Manipulation episode records
☆ ☆ ☆ ☆

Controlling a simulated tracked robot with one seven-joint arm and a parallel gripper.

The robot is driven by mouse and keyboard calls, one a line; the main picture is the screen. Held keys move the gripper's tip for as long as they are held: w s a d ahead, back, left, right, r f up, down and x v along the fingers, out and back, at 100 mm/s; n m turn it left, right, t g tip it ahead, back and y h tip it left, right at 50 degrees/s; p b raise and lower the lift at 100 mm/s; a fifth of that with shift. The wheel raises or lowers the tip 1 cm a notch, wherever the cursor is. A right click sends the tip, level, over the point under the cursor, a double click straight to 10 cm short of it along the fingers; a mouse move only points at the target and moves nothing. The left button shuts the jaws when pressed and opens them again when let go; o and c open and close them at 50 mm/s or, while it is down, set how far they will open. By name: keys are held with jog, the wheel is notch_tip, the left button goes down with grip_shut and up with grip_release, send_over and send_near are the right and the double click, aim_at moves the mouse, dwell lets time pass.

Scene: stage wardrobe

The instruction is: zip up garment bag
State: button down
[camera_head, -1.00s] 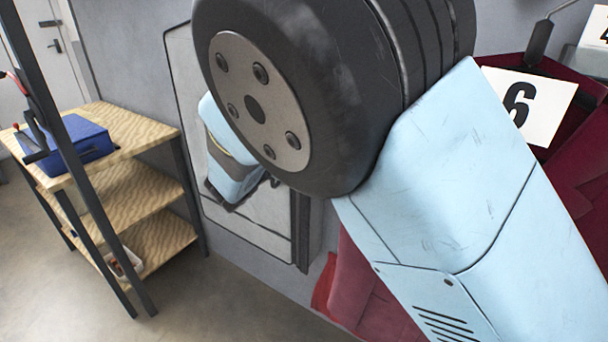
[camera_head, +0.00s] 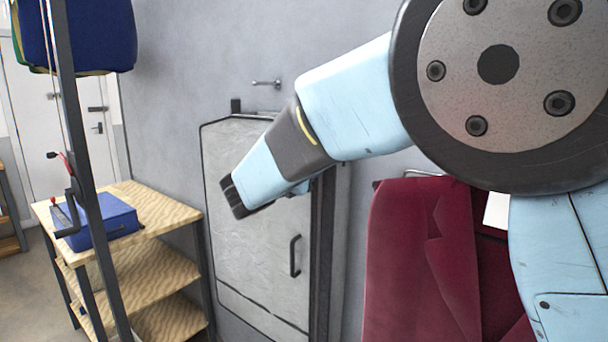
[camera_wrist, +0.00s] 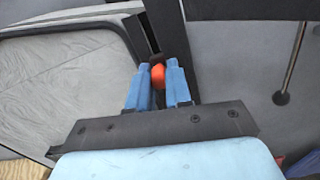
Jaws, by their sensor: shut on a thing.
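The garment bag (camera_head: 240,268) hangs flat against the grey wall in the head view. It has a pale front panel, dark edging and a dark handle on its lower right. In the wrist view its pale panel (camera_wrist: 60,75) lies at the left, with a dark strip (camera_wrist: 165,25) beside it. My gripper (camera_wrist: 158,74) is shut on a small orange zip pull (camera_wrist: 158,78) at the lower end of that visible strip. In the head view my forearm and wrist cover the bag's upper part, and the pull is hidden. I cannot tell how far the zip is closed.
Dark red garments (camera_head: 420,260) hang right of the bag. A wooden shelf unit (camera_head: 165,215) with a blue box (camera_head: 108,220) stands at the left behind a dark post (camera_head: 78,165). A wall hook (camera_head: 266,83) is above the bag.

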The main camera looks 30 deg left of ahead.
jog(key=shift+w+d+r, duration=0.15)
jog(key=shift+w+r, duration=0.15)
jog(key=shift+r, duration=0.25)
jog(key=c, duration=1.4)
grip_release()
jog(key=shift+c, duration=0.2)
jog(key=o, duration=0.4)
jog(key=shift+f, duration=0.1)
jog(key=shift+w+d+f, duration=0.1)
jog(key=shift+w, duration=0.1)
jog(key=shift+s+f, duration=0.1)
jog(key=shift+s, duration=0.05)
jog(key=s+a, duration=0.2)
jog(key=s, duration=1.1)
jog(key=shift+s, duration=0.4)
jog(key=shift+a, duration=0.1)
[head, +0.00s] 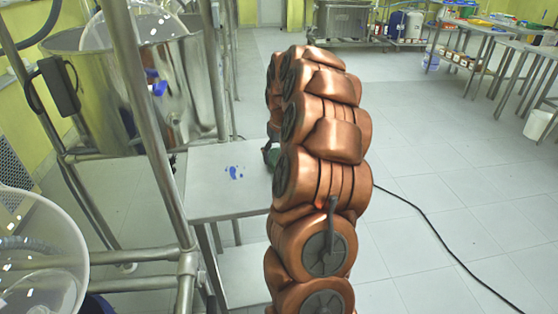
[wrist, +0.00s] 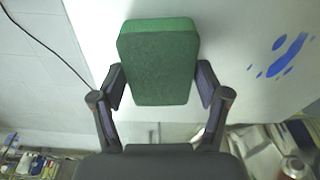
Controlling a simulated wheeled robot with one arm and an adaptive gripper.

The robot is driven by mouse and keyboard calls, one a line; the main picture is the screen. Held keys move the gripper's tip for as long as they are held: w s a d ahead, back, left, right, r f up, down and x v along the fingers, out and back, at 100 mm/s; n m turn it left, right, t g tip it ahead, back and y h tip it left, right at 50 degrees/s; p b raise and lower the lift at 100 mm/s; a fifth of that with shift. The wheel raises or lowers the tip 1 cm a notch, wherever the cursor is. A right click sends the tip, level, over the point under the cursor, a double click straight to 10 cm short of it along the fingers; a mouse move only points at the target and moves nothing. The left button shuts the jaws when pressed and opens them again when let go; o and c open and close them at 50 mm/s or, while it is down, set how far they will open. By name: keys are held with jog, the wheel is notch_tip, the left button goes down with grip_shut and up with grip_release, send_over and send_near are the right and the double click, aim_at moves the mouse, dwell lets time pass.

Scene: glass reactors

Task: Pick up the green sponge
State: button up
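The green sponge (wrist: 158,65) is a thick block in the middle of the wrist view, over the pale tabletop. My gripper (wrist: 160,85) has one finger on each side of it. The fingertips come very close to its left and right sides, and I cannot tell whether they press on it. Whether the sponge rests on the table or is off it is unclear. In the head view a small dark green patch (head: 271,152) shows at the table's right side, mostly hidden behind my copper-coloured arm.
The small table (head: 225,190) bears blue marks (head: 234,173), also in the wrist view (wrist: 286,55). A metal frame (head: 150,120) and steel vessel (head: 185,85) stand at left. A black cable (head: 430,225) crosses the open floor at right. Benches (head: 490,30) stand far right.

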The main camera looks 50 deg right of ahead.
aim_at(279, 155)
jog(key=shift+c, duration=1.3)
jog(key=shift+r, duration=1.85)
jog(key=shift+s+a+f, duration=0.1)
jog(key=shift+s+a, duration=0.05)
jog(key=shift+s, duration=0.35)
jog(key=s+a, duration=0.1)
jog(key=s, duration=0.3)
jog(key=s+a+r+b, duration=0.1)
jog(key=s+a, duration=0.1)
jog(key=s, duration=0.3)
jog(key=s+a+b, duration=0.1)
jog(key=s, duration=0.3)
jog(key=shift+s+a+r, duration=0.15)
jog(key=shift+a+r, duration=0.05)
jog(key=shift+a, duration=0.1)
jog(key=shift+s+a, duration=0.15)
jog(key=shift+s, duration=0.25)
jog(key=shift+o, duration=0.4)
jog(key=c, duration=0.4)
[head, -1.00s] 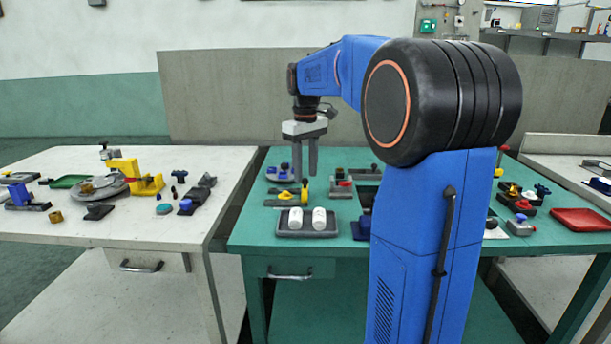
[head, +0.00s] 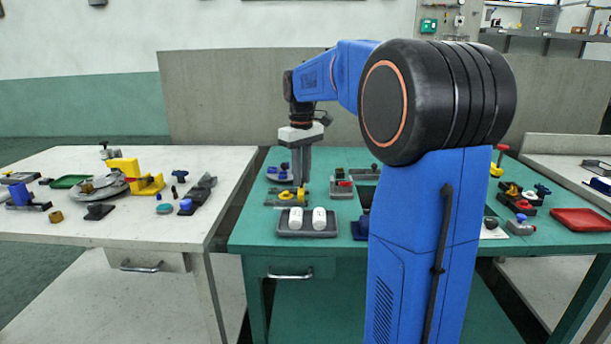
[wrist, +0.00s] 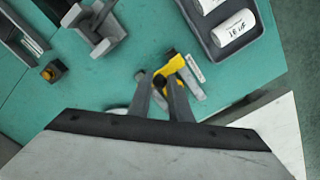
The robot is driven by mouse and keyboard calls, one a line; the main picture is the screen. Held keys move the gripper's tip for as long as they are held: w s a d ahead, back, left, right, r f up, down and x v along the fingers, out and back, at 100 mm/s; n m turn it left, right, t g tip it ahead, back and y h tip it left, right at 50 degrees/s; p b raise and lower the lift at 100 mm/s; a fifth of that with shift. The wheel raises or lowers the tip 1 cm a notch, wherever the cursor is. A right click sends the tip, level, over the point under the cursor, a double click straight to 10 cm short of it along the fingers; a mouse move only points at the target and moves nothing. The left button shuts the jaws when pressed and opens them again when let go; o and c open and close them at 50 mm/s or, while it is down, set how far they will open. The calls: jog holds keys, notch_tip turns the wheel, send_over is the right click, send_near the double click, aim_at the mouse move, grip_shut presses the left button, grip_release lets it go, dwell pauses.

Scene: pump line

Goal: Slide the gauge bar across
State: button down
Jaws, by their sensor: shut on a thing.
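The gauge bar, a low fixture with yellow parts and a grey strip (head: 276,203), lies on the green bench behind the white-roller tray. In the wrist view its yellow part (wrist: 172,69) shows just beyond my fingertips, with a small dark knob beside them. My gripper (head: 301,182) points straight down over it with the fingers close together. In the wrist view my gripper (wrist: 158,84) is shut on the gauge bar's small upright part. The fingers hide most of the gripped spot.
A grey tray (head: 282,233) with two white rollers stands just in front. A grey block with a red part (head: 341,188) is close on the right. Blue-knobbed parts (head: 277,173) lie behind. A white table (head: 120,222) is on the left.

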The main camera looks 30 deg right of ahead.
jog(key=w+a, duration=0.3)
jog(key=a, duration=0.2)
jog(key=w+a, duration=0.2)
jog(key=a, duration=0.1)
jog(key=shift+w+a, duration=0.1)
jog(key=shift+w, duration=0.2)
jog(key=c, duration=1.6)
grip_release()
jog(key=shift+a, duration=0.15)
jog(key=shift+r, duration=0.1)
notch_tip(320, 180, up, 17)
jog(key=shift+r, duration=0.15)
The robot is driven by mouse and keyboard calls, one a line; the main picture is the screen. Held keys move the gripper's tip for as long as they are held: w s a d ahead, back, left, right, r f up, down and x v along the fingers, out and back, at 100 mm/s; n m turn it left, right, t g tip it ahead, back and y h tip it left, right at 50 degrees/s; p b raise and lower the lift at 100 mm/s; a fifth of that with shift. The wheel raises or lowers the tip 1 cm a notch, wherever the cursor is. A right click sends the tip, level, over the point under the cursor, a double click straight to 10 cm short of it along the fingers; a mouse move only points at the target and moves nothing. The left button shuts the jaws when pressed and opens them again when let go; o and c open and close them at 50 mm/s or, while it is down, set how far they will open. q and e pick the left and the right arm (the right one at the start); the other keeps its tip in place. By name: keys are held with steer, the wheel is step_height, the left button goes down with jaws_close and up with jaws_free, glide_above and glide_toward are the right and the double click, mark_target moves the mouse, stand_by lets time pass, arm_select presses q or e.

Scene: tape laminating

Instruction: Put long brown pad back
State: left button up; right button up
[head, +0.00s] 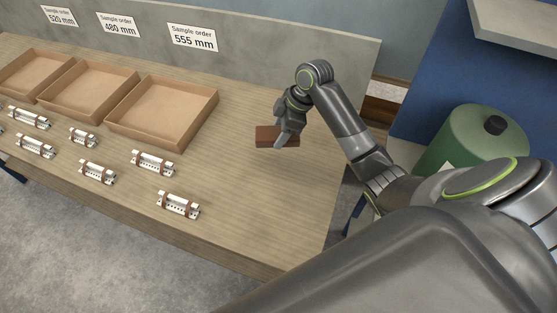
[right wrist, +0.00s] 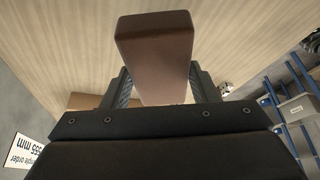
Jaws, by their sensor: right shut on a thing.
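The long brown pad (head: 267,135) is at the right part of the wooden table in the head view. My right gripper (head: 284,138) is shut on it, with the fingers across the pad. In the right wrist view the brown pad (right wrist: 155,55) sticks out from between the two fingers of the right gripper (right wrist: 168,88). Bare wood shows behind it. I cannot tell whether the pad touches the table. My left gripper is in neither view.
Three open cardboard trays stand along the back, the nearest being the right tray (head: 209,108). Several metal parts with brown bands, such as this one (head: 178,205), lie in front. The wooden table (head: 255,205) is clear between them and the pad. A green cylinder (head: 470,140) stands at the right.

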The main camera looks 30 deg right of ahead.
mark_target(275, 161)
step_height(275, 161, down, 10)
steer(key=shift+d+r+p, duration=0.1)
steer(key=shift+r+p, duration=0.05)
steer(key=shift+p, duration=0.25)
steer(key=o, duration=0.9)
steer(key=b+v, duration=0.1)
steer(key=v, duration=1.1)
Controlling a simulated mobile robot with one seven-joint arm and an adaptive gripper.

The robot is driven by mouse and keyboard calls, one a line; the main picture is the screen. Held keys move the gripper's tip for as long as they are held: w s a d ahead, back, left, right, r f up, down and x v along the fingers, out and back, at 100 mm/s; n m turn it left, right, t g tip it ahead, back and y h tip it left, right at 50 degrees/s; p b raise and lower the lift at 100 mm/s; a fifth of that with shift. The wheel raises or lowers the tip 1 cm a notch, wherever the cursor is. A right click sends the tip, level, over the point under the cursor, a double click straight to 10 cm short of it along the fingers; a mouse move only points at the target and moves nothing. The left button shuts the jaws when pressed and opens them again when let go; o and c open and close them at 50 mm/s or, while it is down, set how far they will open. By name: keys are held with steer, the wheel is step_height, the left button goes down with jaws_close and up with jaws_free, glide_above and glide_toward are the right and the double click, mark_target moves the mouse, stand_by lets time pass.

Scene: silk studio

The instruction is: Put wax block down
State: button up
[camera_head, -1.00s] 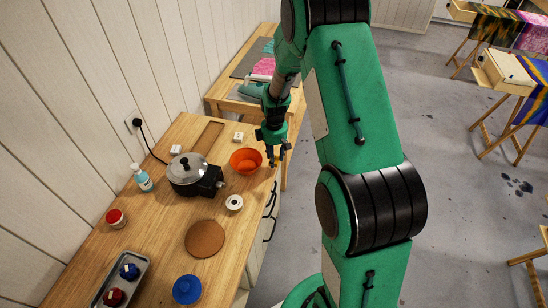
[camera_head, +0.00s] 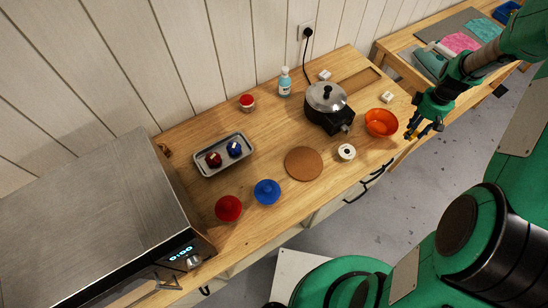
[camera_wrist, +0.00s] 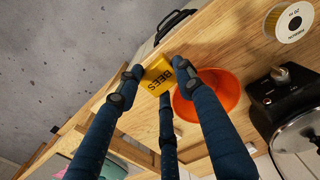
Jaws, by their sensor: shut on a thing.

☆ ☆ ☆ ☆

• [Exercise goal] Extract the span of lines that starts with the line containing "Scene: glass reactors" and ends with the line containing "Task: Pick up the green sponge". Keep it exact and add nothing.

• [Finished answer]
Scene: glass reactors

Task: Pick up the green sponge

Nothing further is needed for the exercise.